Memory leaks are a common occurrence in C programs, particularly for novice programmers. Because memory allocation and deallocation is left to the programmers, it’s not difficult to lose track of what was allocated where, and forget to deallocate it once it is no longer in use. The is particularly true for more complex data structures which may have dynamically allocated blocks of memory that reference other dynamically allocated blocks of memory.
There are a fair number of tools to deal with this, like valgrind. Still, building a simple detector is a relatively straightforward exercise, and can often reveal interesting things.
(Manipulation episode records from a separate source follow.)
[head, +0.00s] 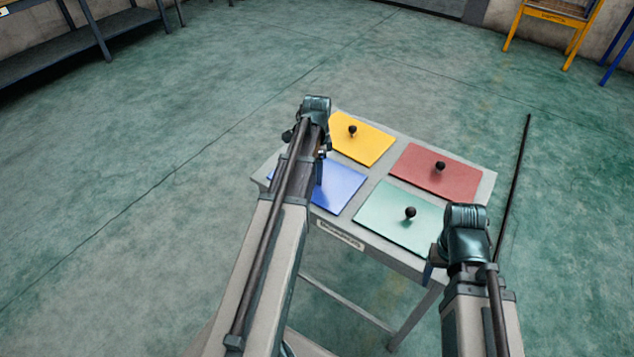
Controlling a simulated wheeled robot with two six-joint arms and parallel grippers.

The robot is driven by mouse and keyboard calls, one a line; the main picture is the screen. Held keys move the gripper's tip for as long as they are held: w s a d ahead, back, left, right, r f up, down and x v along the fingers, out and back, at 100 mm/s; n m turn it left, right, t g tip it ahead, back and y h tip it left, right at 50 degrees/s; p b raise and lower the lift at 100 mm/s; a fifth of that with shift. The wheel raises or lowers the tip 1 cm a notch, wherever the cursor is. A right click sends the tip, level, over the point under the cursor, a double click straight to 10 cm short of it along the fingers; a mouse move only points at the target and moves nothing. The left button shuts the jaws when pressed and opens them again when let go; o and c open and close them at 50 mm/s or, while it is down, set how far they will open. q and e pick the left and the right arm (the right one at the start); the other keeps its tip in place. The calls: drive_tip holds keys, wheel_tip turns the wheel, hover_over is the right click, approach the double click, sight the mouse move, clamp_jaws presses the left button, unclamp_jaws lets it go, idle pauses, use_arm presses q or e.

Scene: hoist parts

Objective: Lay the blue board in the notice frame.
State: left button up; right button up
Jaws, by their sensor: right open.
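The blue board (341,186) lies flat on a small grey table (372,251), at its near left. My left arm crosses over it and hides its left part and any knob on it. My left gripper is mostly hidden behind its own arm and wrist, above the table's left side, so its jaws do not show clearly. My right gripper (437,270) is open at the table's near right corner, beside the green board (390,222) and apart from the blue board. I cannot make out for certain which thing is the notice frame.
A yellow board (373,145) and a red board (420,175) share the table; these and the green one have black knobs. A yellow stand (553,17) and a blue post (618,62) are at the far right. A dark shelf (60,55) is far left. Open floor lies between.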

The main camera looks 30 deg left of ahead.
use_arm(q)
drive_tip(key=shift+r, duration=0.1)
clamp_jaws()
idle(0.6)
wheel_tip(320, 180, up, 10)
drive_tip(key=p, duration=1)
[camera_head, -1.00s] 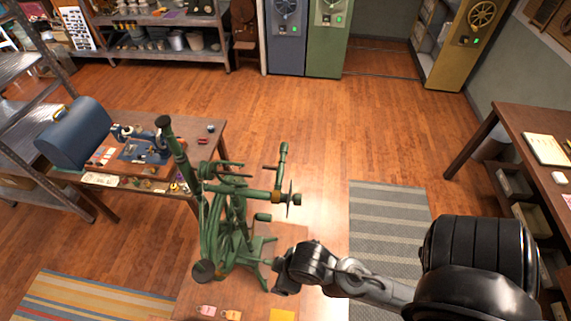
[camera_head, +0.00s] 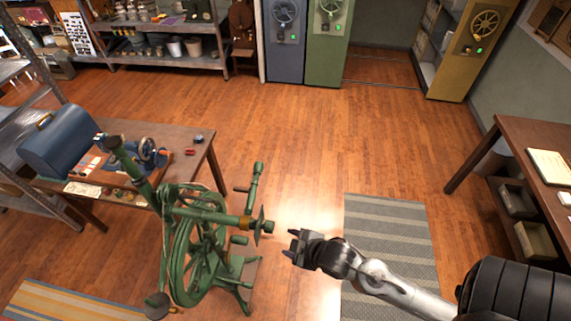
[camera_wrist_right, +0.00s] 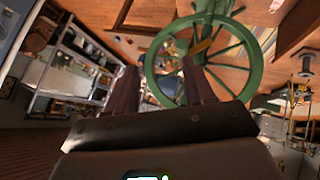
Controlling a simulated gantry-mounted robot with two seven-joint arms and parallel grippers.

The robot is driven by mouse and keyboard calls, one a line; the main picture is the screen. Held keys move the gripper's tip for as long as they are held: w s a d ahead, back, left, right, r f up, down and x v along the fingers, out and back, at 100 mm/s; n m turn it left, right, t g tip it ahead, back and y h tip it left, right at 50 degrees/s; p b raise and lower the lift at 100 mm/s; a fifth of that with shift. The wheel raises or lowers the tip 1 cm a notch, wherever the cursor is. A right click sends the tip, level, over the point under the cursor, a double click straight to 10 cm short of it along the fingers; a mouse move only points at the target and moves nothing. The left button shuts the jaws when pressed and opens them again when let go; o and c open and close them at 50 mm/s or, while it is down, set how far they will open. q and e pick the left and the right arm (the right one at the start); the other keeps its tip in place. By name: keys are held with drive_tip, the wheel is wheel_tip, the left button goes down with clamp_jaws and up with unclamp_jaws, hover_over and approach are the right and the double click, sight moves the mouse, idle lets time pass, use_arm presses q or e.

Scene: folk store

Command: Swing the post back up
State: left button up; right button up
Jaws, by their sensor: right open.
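The green metal machine (camera_head: 195,245) stands at lower left centre in the head view, with a large spoked wheel. A thick green post (camera_head: 135,168) leans up and left from it. A shorter green upright (camera_head: 256,186) with a side handle stands at its right; I cannot tell which one the task means. My right gripper (camera_head: 291,246) is open and empty, just right of the machine's small disc, with a gap between. In the right wrist view, the green wheel (camera_wrist_right: 206,62) shows beyond my open fingers (camera_wrist_right: 160,92). My left gripper is not in view.
A wooden table (camera_head: 200,150) with a blue case (camera_head: 58,145) stands behind the machine on the left. A grey striped mat (camera_head: 388,230) lies to the right. A wooden desk (camera_head: 510,135) stands at the far right.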

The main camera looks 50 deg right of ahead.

The basic idea is to track allocations and deallocations with a table. Each time a block of memory is allocated, you add the starting address of the block to your table. Each time a block is deallocated, you check your table and remove the entry for that address. If at the end of your program, the table is not empty, you know you have a leak.
Of course, once you know that you have a leak, it’s nice to be able to find where in your program you did the allocation that got leaked. Here, it pays to use the right data structure. If in addition to the address, each entry in your table stores where the allocation occured, then when you do your final check to see what was leaked, you can not only print the address of the leaked blocks, but where they were created.
Happily, the C preprocessor allows one to rather seamlessly do most of this. First, you create your own custom allocator and deallocator functions which are responsibly for managing the allocation table, and calling the real memory management functions (e.g. myMalloc calls malloc, myFree calls free and so forth). Next, you use the C preprocessor to override the standard memory functions with your version via macros. You can also use the preprocessor to insert the line number and filenames of into your allocators (e.g. #define malloc(x) myMalloc(x, __FILE__, __LINE__)
). What’s neat about this method is that the preprocessor will expand each call prior to compilation, and so the correct filename and line end up being automagically inserted as arguments to the call to your function.
In practice, once you have the table set up, you can do more sophisticated checking too, such as telling users when the deallocate something that wasn’t allocated, or when they use the wrong deallocation function in C++.